• [Requirement]
Retype the listing that follows, exactly as written.

=== Data in this exercise ===

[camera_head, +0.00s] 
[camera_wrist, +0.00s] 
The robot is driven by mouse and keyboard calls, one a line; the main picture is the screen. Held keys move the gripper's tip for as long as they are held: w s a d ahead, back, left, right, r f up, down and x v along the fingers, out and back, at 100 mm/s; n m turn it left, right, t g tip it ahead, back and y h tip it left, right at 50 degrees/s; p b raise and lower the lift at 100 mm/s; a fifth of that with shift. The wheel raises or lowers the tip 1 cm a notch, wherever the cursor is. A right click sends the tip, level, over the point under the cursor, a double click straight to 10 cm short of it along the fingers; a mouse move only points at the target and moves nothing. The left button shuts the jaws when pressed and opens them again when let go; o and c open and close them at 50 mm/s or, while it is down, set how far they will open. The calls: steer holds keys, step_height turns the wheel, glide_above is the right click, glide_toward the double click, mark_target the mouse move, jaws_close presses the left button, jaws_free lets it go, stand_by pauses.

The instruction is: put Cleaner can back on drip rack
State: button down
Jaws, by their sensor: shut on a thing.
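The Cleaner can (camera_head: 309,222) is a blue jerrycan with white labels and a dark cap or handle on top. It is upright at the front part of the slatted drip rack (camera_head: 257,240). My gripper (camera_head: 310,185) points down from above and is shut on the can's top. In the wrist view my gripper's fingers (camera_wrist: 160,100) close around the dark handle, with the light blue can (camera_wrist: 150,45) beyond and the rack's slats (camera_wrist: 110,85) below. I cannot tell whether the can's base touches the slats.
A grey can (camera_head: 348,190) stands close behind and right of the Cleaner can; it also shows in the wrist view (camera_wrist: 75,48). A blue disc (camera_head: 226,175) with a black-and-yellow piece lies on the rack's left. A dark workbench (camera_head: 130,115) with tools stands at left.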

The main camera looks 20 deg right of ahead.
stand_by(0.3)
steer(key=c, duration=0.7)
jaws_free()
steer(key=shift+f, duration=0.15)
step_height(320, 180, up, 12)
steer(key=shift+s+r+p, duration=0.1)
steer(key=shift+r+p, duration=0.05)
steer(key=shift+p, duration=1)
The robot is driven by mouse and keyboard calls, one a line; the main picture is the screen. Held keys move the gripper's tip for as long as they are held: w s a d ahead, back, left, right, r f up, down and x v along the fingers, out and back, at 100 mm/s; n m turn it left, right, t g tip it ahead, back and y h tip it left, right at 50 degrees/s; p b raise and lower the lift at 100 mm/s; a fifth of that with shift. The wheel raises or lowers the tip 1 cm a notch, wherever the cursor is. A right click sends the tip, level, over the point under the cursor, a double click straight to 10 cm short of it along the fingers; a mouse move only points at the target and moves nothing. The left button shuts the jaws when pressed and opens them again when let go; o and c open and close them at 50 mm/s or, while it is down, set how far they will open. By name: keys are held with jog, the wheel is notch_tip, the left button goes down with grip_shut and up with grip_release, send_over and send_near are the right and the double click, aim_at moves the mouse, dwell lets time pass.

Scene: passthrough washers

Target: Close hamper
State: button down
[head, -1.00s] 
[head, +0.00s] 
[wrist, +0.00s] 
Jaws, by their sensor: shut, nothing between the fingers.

===

• [Solution to the exercise]
[camera_head, +0.00s] 
[camera_wrist, +0.00s] 
The robot is driven by mouse and keyboard calls, one a line; the main picture is the screen. Held keys move the gripper's tip for as long as they are held: w s a d ahead, back, left, right, r f up, down and x v along the fingers, out and back, at 100 mm/s; n m turn it left, right, t g tip it ahead, back and y h tip it left, right at 50 degrees/s; p b raise and lower the lift at 100 mm/s; a fifth of that with shift. The wheel raises or lowers the tip 1 cm a notch, wherever the cursor is. A right click sends the tip, level, over the point under the cursor, a double click straight to 10 cm short of it along the fingers; a mouse move only points at the target and moves nothing. The left button shuts the jaws when pressed and opens them again when let go; o and c open and close them at 50 mm/s or, while it is down, set how far they will open. The calls: steer holds keys, step_height turns the wheel, glide_above is the right click, glide_toward the double click, mark_target the mouse move, jaws_close presses the left button, jaws_free lets it go, stand_by pauses.

The instruction is: put Cleaner can back on drip rack
State: button down
Jaws, by their sensor: shut on a thing.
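The Cleaner can (camera_head: 309,222) is a blue jerrycan with white labels and a dark cap or handle on top. It is upright at the front part of the slatted drip rack (camera_head: 257,240). My gripper (camera_head: 310,185) points down from above and is shut on the can's top. In the wrist view my gripper's fingers (camera_wrist: 160,100) close around the dark handle, with the light blue can (camera_wrist: 150,45) beyond and the rack's slats (camera_wrist: 110,85) below. I cannot tell whether the can's base touches the slats.
A grey can (camera_head: 348,190) stands close behind and right of the Cleaner can; it also shows in the wrist view (camera_wrist: 75,48). A blue disc (camera_head: 226,175) with a black-and-yellow piece lies on the rack's left. A dark workbench (camera_head: 130,115) with tools stands at left.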

The main camera looks 20 deg right of ahead.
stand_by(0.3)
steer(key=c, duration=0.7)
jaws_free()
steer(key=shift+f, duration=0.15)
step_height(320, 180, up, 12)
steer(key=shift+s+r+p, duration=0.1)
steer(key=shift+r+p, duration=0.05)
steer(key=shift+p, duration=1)
The robot is driven by mouse and keyboard calls, one a line; the main picture is the screen. Held keys move the gripper's tip for as long as they are held: w s a d ahead, back, left, right, r f up, down and x v along the fingers, out and back, at 100 mm/s; n m turn it left, right, t g tip it ahead, back and y h tip it left, right at 50 degrees/s; p b raise and lower the lift at 100 mm/s; a fifth of that with shift. The wheel raises or lowers the tip 1 cm a notch, wherever the cursor is. A right click sends the tip, level, over the point under the cursor, a double click straight to 10 cm short of it along the fingers; a mouse move only points at the target and moves nothing. The left button shuts the jaws when pressed and opens them again when let go; o and c open and close them at 50 mm/s or, while it is down, set how far they will open. By name: keys are held with jog, the wheel is notch_tip, the left button goes down with grip_shut and up with grip_release, send_over and send_near are the right and the double click, aim_at moves the mouse, dwell lets time pass.

Scene: passthrough washers

Target: Close hamper
State: button down
[head, -1.00s] 
[head, +0.00s] 
[wrist, +0.00s] 
Jaws, by their sensor: shut, nothing between the fingers.

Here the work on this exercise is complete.